* [The problem]:
Repeat everything from the line holding "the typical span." to the line holding "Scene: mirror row", inclusive, exactly. Leave out the rest.

* [Records excerpted from a collection]:

'''

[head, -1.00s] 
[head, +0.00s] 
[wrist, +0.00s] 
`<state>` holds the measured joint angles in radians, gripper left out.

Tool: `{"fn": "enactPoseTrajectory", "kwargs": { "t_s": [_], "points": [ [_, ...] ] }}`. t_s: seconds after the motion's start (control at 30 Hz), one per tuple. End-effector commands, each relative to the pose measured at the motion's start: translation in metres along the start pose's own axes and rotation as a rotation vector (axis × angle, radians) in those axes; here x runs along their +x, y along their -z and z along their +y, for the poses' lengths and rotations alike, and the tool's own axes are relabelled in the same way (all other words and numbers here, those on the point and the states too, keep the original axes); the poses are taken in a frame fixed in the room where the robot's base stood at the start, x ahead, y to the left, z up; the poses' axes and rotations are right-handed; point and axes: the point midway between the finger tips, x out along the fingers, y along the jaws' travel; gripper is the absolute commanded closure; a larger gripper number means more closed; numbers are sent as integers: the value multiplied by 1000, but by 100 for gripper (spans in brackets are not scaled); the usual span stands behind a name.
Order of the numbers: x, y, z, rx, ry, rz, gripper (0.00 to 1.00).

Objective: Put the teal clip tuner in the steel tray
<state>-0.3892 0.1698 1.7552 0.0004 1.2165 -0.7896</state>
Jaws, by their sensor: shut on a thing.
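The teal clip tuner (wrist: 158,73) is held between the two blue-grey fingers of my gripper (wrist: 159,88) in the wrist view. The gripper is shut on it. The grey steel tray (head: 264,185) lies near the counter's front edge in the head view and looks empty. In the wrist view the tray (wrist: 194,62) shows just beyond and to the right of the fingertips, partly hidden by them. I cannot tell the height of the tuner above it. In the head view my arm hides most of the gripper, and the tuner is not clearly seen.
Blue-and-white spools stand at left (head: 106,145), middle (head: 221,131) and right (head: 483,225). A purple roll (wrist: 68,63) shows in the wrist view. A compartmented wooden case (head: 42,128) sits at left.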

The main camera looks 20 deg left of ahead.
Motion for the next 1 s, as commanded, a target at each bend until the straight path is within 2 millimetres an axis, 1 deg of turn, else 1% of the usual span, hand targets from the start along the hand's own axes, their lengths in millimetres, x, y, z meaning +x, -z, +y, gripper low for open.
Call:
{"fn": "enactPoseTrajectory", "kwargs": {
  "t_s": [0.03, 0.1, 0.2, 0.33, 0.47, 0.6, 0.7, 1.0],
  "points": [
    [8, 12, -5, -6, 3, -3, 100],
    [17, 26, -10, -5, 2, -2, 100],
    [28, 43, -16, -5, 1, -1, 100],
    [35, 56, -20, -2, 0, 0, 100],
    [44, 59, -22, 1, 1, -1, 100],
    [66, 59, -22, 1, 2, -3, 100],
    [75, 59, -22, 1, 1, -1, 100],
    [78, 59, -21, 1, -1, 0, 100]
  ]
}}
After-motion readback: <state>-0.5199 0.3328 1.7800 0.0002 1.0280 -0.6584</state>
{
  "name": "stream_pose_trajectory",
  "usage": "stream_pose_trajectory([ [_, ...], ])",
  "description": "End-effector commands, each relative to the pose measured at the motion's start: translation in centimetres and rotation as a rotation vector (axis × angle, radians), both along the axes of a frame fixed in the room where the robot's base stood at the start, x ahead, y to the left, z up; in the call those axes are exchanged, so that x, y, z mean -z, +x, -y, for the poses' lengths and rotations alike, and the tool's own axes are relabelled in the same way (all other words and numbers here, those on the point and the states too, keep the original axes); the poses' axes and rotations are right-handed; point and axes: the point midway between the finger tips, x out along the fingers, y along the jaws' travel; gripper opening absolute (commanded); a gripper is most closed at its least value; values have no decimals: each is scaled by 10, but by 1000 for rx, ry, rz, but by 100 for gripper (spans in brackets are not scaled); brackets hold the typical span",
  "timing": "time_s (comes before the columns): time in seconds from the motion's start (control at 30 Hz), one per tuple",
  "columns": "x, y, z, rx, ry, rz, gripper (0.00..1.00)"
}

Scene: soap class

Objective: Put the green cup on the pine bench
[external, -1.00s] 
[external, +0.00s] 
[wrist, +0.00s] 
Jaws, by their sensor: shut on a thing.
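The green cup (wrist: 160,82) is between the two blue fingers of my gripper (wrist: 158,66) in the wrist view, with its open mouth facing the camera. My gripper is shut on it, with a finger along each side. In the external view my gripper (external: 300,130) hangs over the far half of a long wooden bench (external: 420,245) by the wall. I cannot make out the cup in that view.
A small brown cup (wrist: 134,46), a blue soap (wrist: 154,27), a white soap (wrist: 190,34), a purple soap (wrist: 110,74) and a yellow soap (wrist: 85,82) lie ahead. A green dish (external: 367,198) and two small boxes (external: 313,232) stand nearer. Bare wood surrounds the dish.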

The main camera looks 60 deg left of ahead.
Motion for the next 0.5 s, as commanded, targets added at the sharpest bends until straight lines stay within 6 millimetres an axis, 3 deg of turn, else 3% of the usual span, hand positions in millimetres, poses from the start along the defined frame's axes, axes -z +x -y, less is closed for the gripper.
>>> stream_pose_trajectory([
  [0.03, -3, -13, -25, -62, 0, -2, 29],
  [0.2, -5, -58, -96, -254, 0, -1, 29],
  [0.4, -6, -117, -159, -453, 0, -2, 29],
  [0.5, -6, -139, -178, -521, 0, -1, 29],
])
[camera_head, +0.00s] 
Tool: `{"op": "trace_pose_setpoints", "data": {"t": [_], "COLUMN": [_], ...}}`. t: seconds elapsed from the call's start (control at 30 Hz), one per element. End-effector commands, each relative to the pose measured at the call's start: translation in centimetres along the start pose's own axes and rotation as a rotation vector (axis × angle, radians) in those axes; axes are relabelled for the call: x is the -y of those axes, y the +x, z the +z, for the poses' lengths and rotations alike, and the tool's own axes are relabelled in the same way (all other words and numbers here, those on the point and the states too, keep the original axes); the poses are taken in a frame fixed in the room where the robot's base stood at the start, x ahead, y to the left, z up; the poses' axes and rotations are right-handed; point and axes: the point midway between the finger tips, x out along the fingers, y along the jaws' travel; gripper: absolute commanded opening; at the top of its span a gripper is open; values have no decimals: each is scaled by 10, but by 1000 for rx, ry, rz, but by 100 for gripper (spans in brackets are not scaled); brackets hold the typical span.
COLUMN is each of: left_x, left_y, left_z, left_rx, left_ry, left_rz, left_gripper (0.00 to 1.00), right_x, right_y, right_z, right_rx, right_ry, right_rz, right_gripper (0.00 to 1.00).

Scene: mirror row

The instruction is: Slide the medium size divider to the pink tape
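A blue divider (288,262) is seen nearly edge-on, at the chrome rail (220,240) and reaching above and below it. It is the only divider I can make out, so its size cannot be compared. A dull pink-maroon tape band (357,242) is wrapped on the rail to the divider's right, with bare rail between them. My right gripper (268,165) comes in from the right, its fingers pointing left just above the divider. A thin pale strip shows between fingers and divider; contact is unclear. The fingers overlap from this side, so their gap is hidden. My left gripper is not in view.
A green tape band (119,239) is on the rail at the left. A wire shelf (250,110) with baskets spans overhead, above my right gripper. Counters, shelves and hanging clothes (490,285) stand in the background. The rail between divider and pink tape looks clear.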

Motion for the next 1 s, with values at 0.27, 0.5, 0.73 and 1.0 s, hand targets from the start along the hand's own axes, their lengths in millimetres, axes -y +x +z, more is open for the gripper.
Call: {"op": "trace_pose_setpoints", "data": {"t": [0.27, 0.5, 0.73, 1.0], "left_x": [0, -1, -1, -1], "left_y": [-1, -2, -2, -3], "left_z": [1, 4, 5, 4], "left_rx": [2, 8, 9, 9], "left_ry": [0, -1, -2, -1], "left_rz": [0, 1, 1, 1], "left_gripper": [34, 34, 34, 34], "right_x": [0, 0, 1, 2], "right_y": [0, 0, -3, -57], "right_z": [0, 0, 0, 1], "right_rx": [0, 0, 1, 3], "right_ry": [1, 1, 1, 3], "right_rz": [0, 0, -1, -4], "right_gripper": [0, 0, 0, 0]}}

'''

* [Response for this exercise]:
Tool: `{"op": "trace_pose_setpoints", "data": {"t": [_], "COLUMN": [_], ...}}`. t: seconds elapsed from the call's start (control at 30 Hz), one per element. End-effector commands, each relative to the pose measured at the call's start: translation in centimetres along the start pose's own axes and rotation as a rotation vector (axis × angle, radians) in those axes; axes are relabelled for the call: x is the -y of those axes, y the +x, z the +z, for the poses' lengths and rotations alike, and the tool's own axes are relabelled in the same way (all other words and numbers here, those on the point and the states too, keep the original axes); the poses are taken in a frame fixed in the room where the robot's base stood at the start, x ahead, y to the left, z up; the poses' axes and rotations are right-handed; point and axes: the point midway between the finger tips, x out along the fingers, y along the jaws' travel; gripper: absolute commanded opening; at the top of its span a gripper is open; values have no decimals: each is scaled by 10, but by 1000 for rx, ry, rz, but by 100 for gripper (spans in brackets are not scaled); brackets hold the typical span.
COLUMN is each of: left_x, left_y, left_z, left_rx, left_ry, left_rz, left_gripper (0.00 to 1.00), right_x, right_y, right_z, right_rx, right_ry, right_rz, right_gripper (0.00 to 1.00).

Scene: mirror row

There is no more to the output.